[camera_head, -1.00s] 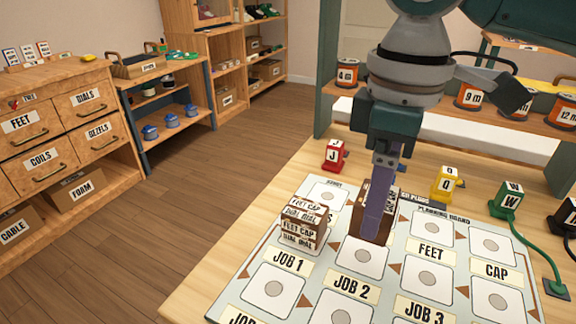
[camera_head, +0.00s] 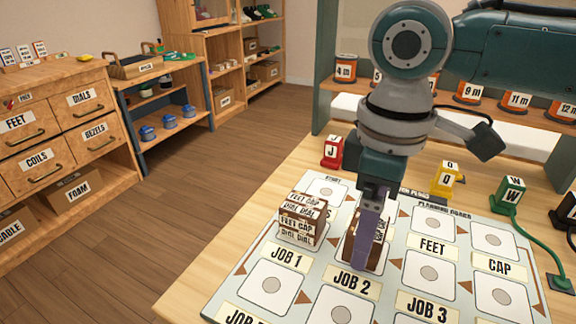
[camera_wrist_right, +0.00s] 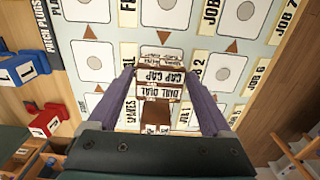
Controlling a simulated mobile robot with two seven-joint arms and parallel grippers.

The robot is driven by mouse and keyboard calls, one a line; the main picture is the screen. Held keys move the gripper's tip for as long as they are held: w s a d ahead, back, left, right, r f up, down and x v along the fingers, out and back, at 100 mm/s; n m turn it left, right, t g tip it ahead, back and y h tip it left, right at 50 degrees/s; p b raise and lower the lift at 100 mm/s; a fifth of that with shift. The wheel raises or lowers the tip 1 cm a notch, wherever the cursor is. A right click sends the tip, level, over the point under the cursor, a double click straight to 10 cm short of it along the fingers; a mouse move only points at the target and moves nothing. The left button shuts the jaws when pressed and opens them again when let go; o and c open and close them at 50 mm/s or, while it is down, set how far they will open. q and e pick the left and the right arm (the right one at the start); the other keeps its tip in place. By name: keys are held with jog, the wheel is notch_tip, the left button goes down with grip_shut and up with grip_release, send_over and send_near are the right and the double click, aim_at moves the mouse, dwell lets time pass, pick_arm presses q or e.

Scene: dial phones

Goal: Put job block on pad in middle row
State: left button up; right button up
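My right gripper (camera_head: 366,256) points down over the planning board (camera_head: 240,284). Its fingers stand either side of a brown and white labelled block (camera_head: 378,236), just above the "JOB 2" label. The wrist view shows the block (camera_wrist_right: 160,76), with "CAP CAP" and "DIAL DIAL" faces, between both fingertips (camera_wrist_right: 160,72). I cannot tell whether the block touches the pad beneath, which it mostly hides. My left gripper is not in view.
Bare pads with grey discs (camera_head: 431,273) lie right of and in front of the held block. Red (camera_head: 332,152), yellow (camera_head: 445,178) and green (camera_head: 508,195) lettered items stand behind the board. A shelf with orange spools (camera_head: 468,93) is at the back.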

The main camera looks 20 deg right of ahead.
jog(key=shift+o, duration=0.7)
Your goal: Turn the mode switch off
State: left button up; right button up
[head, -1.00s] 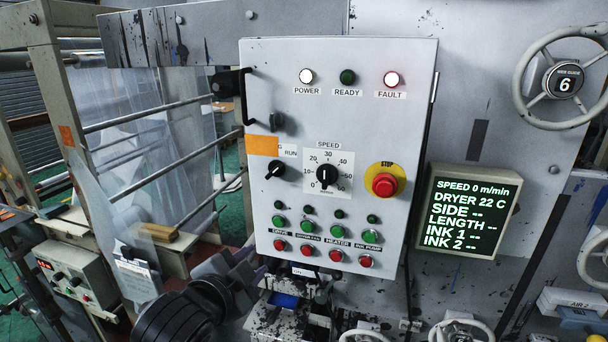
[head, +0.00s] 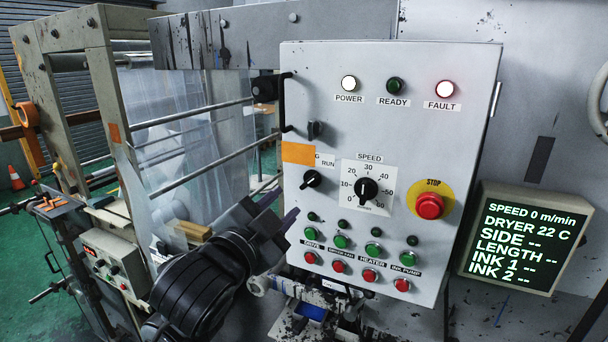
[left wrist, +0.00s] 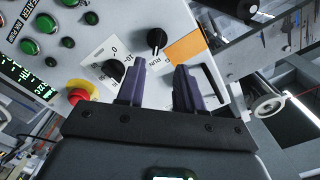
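The mode switch (head: 311,179) is a small black rotary knob on the grey control panel (head: 350,110), left of the speed dial (head: 367,189). Its handle slants toward the lower left, and the word RUN stands at its upper right. Orange tape (head: 298,153) covers part of the lettering above it. My left gripper (head: 281,207) is below and left of the switch, apart from it. In the left wrist view the fingers (left wrist: 158,75) are spread and empty, with the switch (left wrist: 157,39) beyond the gap between them. My right gripper is not in view.
A red stop button (head: 429,206) sits right of the speed dial. Rows of green (head: 341,241) and red buttons (head: 338,266) lie below the switch. A black panel handle (head: 284,105) sticks out at the left edge. A display (head: 525,240) stands at the right.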

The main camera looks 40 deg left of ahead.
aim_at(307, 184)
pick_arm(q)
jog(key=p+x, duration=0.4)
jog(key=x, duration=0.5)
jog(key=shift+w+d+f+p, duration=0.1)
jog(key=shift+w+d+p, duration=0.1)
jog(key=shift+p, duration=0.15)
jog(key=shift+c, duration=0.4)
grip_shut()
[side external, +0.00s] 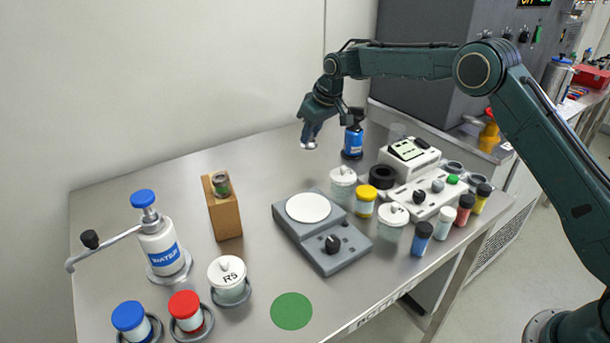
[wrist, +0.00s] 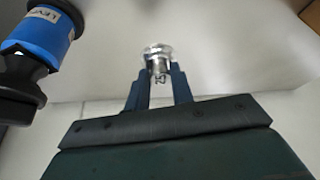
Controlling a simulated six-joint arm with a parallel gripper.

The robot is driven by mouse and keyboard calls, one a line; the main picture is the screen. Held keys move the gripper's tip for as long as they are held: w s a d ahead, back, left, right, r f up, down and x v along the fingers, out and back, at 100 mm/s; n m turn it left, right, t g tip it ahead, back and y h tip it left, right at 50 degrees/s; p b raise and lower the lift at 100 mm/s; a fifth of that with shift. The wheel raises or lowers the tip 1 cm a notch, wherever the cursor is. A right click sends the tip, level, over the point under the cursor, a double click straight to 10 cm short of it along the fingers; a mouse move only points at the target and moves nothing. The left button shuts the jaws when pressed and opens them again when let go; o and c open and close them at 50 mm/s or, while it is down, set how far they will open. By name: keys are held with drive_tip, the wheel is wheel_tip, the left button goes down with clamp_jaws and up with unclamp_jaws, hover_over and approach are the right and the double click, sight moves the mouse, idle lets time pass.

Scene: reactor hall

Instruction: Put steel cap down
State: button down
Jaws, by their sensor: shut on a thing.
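My gripper (side external: 310,133) is shut on the steel cap (side external: 309,146), a small shiny piece held above the back of the steel table. In the wrist view the steel cap (wrist: 158,52) shows between the two dark blue fingertips of my gripper (wrist: 158,75). The cap is clear of the table, with open space under it. Its underside is too small to make out.
A blue bottle with a black top (side external: 352,140) stands close right of my gripper; it fills the upper left of the wrist view (wrist: 42,36). A grey scale (side external: 322,243), several jars and a wooden block (side external: 224,212) stand nearer the front. The back left tabletop is clear. A green disc (side external: 291,311) lies at the front.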

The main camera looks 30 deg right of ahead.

▶ STATED TASK
Make an exact transcription of the lines from the line with "Scene: reactor hall" through the line with "State: button down", inclusive, omitting all others.

▶ EXERCISE RESPONSE
Scene: reactor hall

Instruction: Put steel cap down
State: button down

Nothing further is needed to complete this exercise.